“Girlitude” Week: Tillie Olsen’s Yonnondio

Yonnondio olsen 51QIefHk7XL._SX336_BO1,204,203,200_

It’s Girlitude Week!  It’s my women’s lit binge–last time I called it Gal Up! Week– and I am off to a good start with TILLIE OLSEN’S YONNONDIO:  FROM THE THIRTIES. 

Olsen (1912-2007) was an American feminist writer, best known for her award-winning short story,”Tell Me a Riddle.” She was a powerful presence at a reading, and those of us who attended were mesmerized by her charm and eccentricity.  She wrote only three books, Tell Me a Riddle,  a brilliant collection of four short stories (“I Stand Here Ironing” is widely-anthologized); Silences, a study of why writers (often working-class, women, or people of color) fall silent; and Yonnondio, an unfinished novel.

I procrastinated reading Yonnondio (written in the ’30s, published in 1974), since I am not a fan of unfinished lit. But lo and behold!  it s is Olsen’s best work, a tour de force, the powerful story of a working-class family trying to survive during the Depression. Her lyrical style combines stream-of-consciousness and naturalism:  it is like Dreiser and Harriette Arnow high on Faulkner and Walt Whitman.

Olsen, a union activist who worked for low wages as a maid, packinghouse worker, and factory worker while raising four daughters, lived for many years in poverty.  In this harrowing portrait of the Holbrook family trying to get by on starvation wages, they fall lower and lower down the ladder of the American class system.  The Fourth of July means nothing to weary Anna Holbrook, who is annoyed when her husband spends money on fireworks:  the celebration of freedom has nothing to do her family.  Jim works like a slave in a coal mine, then as a tenant farmer, and then in the slaughterhouse.

In the beginning, when he is a coal miner in Wyoming, it is a stark life.  How could it get starker? we wonder.  The miners are brutal and often drunk, while the woman  try to protect the children and help them get an education.  There are shades of D. H. Lawrence’s Sons and Lovers in Yonnandio, though Lawrence’s Morel family is more refined than the Holbrooks.

yonnondio bison books 51xLzDkJdnL._SX311_BO1,204,203,200_Olsen sketches the family with a harrowing simplicity.

For several weeks Jim Holbrook had been in an evil mood.  The whole household walked in terror.  He had nothing but heavy blows for the children, and he struck Anna too often to remember.  Every payday he clumped home, washed, went to town, and returned hours later, dead drunk.  Once Anna had questioned him timidly concerning his work; he struck her on the mouth with a bellow of “Shut your damn trap.”

But Anna doesn’t stand up to the situation as well as Lawrence’s better-educated Mrs.

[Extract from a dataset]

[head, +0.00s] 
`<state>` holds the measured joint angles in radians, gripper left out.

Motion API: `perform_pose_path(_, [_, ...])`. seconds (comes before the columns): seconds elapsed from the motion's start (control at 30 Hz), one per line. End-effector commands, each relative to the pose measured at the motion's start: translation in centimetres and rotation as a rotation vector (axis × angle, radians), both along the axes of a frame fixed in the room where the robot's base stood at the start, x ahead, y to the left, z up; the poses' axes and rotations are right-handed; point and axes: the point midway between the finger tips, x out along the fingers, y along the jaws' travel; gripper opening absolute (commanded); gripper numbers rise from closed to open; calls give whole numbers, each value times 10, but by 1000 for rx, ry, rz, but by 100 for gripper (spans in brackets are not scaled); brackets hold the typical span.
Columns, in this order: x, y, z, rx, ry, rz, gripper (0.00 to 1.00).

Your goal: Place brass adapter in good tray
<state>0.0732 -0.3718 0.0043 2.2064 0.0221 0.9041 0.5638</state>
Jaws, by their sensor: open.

Morel.

Anna too became bitter and brutal.  If one of the children was n her way, if they did not obey her instantly , she would hit at them in a blind rage, as if it were some devil she was exorcising.  Afterwards, in the midst of her work, regret would cramp her heart at the memory of the tear-stained little faces.  “‘Twasn’t them I was beatin up on.  Somethin just seems to get into me when I have something to hit.”

And the mines are dangerous:  there are explosions, and Jim is lucky to survive.  And after a schizophrenic man tries to throw their daughter Maizie down a mine because he thinks it is hungry, Jim decides to move.

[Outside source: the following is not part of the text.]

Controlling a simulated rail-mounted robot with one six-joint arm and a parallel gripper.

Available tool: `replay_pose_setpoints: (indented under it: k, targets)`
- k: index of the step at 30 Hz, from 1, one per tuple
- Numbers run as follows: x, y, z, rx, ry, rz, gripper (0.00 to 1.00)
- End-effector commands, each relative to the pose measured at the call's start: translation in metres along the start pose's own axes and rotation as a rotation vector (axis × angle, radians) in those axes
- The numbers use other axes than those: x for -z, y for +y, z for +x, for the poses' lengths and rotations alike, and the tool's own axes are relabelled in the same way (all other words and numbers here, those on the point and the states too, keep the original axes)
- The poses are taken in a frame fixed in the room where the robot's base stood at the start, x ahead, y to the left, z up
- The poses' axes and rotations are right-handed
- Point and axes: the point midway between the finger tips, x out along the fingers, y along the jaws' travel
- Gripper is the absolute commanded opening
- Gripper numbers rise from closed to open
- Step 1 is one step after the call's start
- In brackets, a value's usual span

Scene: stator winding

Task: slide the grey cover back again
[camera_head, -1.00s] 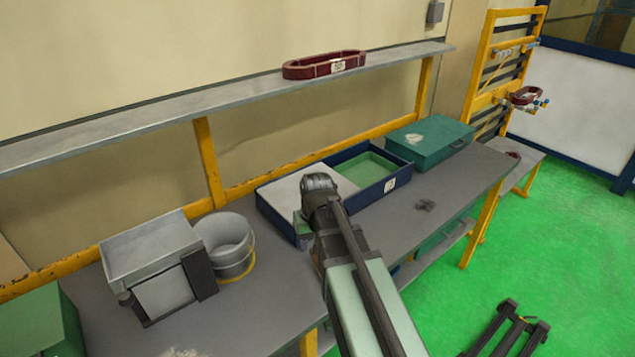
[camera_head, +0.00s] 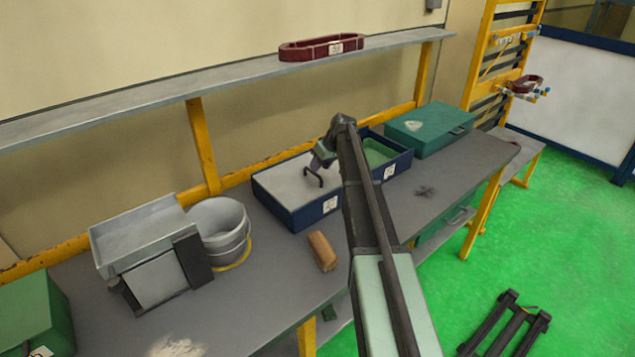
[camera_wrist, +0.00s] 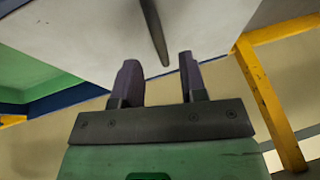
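The grey cover (camera_head: 283,187) is a flat pale plate over the left part of a long blue box (camera_head: 288,217). A dark bar handle (camera_head: 313,178) stands on it. The box's right part is uncovered and shows a green inside (camera_head: 378,152). My gripper (camera_head: 317,164) is over the cover, close to the handle, partly hidden by my arm. In the wrist view my gripper (camera_wrist: 158,62) has its two dark fingers apart. The handle (camera_wrist: 154,30) shows there as a dark bar, its near end lined up with the gap. I cannot tell whether they touch.
A green case (camera_head: 430,130) stands right of the box. A brown block (camera_head: 321,251) lies in front. A bucket (camera_head: 220,230) and a grey bin (camera_head: 140,235) stand left. A shelf (camera_head: 230,85) holding a dark red coil (camera_head: 320,47) runs above the bench.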

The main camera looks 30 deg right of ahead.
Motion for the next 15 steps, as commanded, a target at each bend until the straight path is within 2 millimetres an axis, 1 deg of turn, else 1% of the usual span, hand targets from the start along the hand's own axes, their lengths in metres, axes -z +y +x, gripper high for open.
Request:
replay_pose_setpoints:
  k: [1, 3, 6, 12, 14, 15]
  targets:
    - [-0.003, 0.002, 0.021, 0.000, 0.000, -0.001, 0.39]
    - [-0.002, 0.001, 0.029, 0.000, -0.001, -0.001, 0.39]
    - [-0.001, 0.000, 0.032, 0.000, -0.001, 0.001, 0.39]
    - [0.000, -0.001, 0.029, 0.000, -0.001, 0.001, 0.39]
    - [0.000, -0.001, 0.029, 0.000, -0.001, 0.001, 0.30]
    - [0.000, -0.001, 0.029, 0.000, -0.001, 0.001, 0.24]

tillie olsen virago 21140689They live on a tenant farm in South Dakota, where they grow their own food and at first are very happy. The children thrive on the land and finally have a chance to go to school. This is Anna’s dream for them:  she wants them to go to college.  Mazie, the oldest child, is especially quick, imaginative, and  creative.  She invents stories about nature for her brother (myths about the wind, leaves, and stars).  But Anna is constantly pregnant and sick, having and losing babies.  Maizie is traumatized when her father leaves her alone on the farm with her mother in labor, and her mother is furious that he takes the other children and leaves the little girl.  As soon as Jim comes back with a woman from the farm,  Maizie runs and hides and covers her ears.  She doesn’t quite understand what is happening, but she knows it is terrible.

The bank owns the farm but the bank and takes all the money, so they move to Omaha, where Jim slaves in a slaughterhouse.  VIolence, brutality, and the stink of dying cattle and the meat processing dominate their lives and make them sick.

What a stunning book!  And what a shame that we lost all those years of Olsen’s work.  But who can write when she must work round the clock at a job and raising children?  In the early ’70s Olsen found four complete chapters of the book and some fragments.  She says she began it in 1932 in Fairbault, Minnesota, and worked on it until 1937, as she moved around the country.  She cobbled it together and polished it.

She writes,

Judgment had to be exercised as to which version, revision or draft to choose or combine; decision made whether to include or omit certain first drafts and notes; and guessing as to where several scenes belonged.  In this sense–the choices and omissions, the combinings and reconstruction–the book ceased to be solely the work of that long ago young writer and, in arduous partnership, became this older one’s as well.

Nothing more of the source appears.